On the following Wednesday, I went for my first consultation at Whitlow, Ullathorne and Goss. It was all pretty informal. They were well prepared, told me to leave it in their capable hands and they'd been in touch. At this stage the wheels would be moving slowly, so they told me to go away and more or less forget about it. The only shock I received was when I walked in. The very sultry Afro-Carribean secretary had quite enormous breasts, and wonderful ebony skin. I couldn't take my eyes off them. I'm afraid I asked her out, and she said yes. Her name was Jenny. When am I going to wise up and stop thinking with my trousers? I'm going out with her this weekend. We don't have another fixture till the following Tuesday.

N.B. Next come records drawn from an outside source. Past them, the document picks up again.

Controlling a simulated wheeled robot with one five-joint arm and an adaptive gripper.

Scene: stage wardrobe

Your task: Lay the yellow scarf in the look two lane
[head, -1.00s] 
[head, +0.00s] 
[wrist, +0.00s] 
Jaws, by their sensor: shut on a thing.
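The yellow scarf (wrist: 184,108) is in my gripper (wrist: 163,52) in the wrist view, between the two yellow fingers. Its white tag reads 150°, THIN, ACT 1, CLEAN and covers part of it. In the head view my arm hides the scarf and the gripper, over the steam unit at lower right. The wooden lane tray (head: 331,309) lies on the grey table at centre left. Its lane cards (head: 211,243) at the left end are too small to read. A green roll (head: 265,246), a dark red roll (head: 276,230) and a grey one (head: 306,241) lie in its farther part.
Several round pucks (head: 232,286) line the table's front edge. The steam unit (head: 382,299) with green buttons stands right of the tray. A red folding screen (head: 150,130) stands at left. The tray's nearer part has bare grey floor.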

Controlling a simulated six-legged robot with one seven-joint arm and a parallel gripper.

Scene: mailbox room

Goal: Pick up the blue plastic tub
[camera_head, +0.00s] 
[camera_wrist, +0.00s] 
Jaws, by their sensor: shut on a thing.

When I got back to my office, I arranged a 3 month loan deal for Chelsea youth team midfielder Danny Hollands, with an option to buy for 80K. It's just a flier, and we'll see if it pans out. Late in the day I managed to get shot of Scott Dobie to Barnsley for 150K. It didn't give me any great delight because he's a reasonable player. I just needed the money, and his 5K off the bill.
I didn't work this weekend...well not in the traditional sense anyway. I got plenty of exercise, and it was one of the more memorable weekends in recent times. The only thing that spoiled it slightly was my paranoia. I'm convinced The News Of The World are trying to set me up. I half-jokingly mentioned it to Jenny and she just laughed, assuring me that she wasn't an undercover reporter. She's good fun and a complete goddess, so we've agreed to keep seeing eachother.
While all this was going on, the month ends with a 376K profit for the club. Just one more friendly at the start of August, then it's into the league season.
Thanks Spav, I was always more of a "stick to the football" man but I have to realise that other people like to be catered for with more outside stuff. So far I'm enjoying it.